Im April 2010 kam er raus. Tagsüber arbeitete er als Hausmann – seine Frau verdiente das Geld –, davor, danach, dazwischen trainierte er. Wieder wurde er im September Bayerischer, kurz darauf auch Süddeutscher Meister; bei der „Deutschen“ im Dezember kam er auf Rang drei. Es waren die bis dahin größten Erfolge seines Vereins und damit seines Papas, dem Traunreuter Cheftrainer. Anfang 2011 begann Serges Karriere als Kaderathlet des DBV.

Zuvor war er auf das Thema Schule zurückgekommen. Ein Tipp des Arbeitsamts brachte ihn in Kontakt zu einem Mehrgenerationenhaus, mit dessen Hilfe er sich auf die Prüfung zum qualifizierten Hauptschulabschluss vorbereitete; er legte sie an seiner alten Schule ab, als Externer. Anschließend suchte er das Gespräch mit dem Direktor, der ihm vertraute und natürlich im Bilde seiner sportlichen Erfolge war – die zweite Chance. Serge Michel nahm in einer zehnten Klasse Platz, ein paar Tage nach seinem 23. Geburtstag, als zweifacher Vater, wie sein Klassenlehrer. Im Sommer 2012 machte er die Mittlere Reife nach, Note 2,3.

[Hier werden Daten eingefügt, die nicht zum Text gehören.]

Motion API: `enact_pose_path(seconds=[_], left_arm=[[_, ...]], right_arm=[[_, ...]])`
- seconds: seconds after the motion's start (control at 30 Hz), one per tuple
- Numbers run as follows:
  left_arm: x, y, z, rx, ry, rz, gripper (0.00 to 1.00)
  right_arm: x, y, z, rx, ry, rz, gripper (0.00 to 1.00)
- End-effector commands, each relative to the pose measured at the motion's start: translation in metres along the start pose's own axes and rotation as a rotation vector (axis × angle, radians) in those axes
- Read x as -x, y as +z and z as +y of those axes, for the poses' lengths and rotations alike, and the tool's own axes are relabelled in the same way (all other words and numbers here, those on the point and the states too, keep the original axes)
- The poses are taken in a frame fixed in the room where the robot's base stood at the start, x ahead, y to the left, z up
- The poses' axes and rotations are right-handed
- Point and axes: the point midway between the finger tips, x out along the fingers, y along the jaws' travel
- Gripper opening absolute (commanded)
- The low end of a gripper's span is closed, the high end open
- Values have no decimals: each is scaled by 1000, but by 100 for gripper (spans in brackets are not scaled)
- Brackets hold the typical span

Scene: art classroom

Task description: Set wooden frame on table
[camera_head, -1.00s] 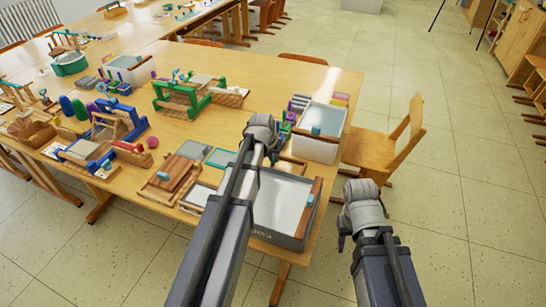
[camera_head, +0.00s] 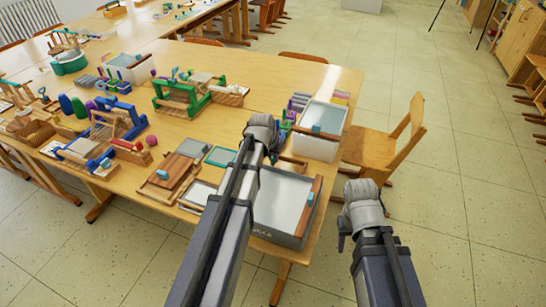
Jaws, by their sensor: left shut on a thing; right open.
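My left gripper (camera_head: 262,127) is over the right part of the wooden table (camera_head: 290,75). Its jaws are hidden behind my own wrist. It is shut on something. A light wooden frame (camera_head: 291,165) shows partly just right of my left arm, low over the table between the trays. Most of it is hidden, and I cannot tell whether it touches the table. My right gripper (camera_head: 345,232) is open and empty over the floor, off the table's right side. Its fingertips are mostly hidden by the wrist.
A grey tray (camera_head: 307,226) with a wooden edge sits at the table's near corner. A white bin (camera_head: 318,146) stands behind it. Wooden frames and screens (camera_head: 171,174), a green loom (camera_head: 183,98) and a blue loom (camera_head: 118,121) crowd the left. A chair (camera_head: 375,150) stands at the right.

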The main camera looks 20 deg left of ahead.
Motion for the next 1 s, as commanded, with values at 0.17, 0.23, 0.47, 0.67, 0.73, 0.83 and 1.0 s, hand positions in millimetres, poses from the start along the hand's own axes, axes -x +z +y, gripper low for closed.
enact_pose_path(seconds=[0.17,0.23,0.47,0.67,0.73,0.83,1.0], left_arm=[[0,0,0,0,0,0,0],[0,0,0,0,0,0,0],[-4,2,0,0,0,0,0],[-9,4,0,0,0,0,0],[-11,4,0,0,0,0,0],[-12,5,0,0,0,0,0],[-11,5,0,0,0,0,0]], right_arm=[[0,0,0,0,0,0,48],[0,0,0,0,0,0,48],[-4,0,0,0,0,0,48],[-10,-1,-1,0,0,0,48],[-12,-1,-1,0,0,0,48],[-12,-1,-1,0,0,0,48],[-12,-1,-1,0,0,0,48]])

Es folgte der letzte Schub: Mit Unterstützung des Verbandes wurde er im Januar 2013 Sportsoldat, mit Unterstützung der Bundeswehr wiederum wurde er im Oktober 2014 Deutscher Meister. Schließlich: Rio 2016. Als Spitzensportler ist Michel oft tage-, manchmal wochenlang nicht zu Hause. Seine Frau betreut die inzwischen drei gemeinsamen Kinder. Denn nur mit Unterstützung seiner Frau, Michel betont das noch mal, war und ist all das möglich.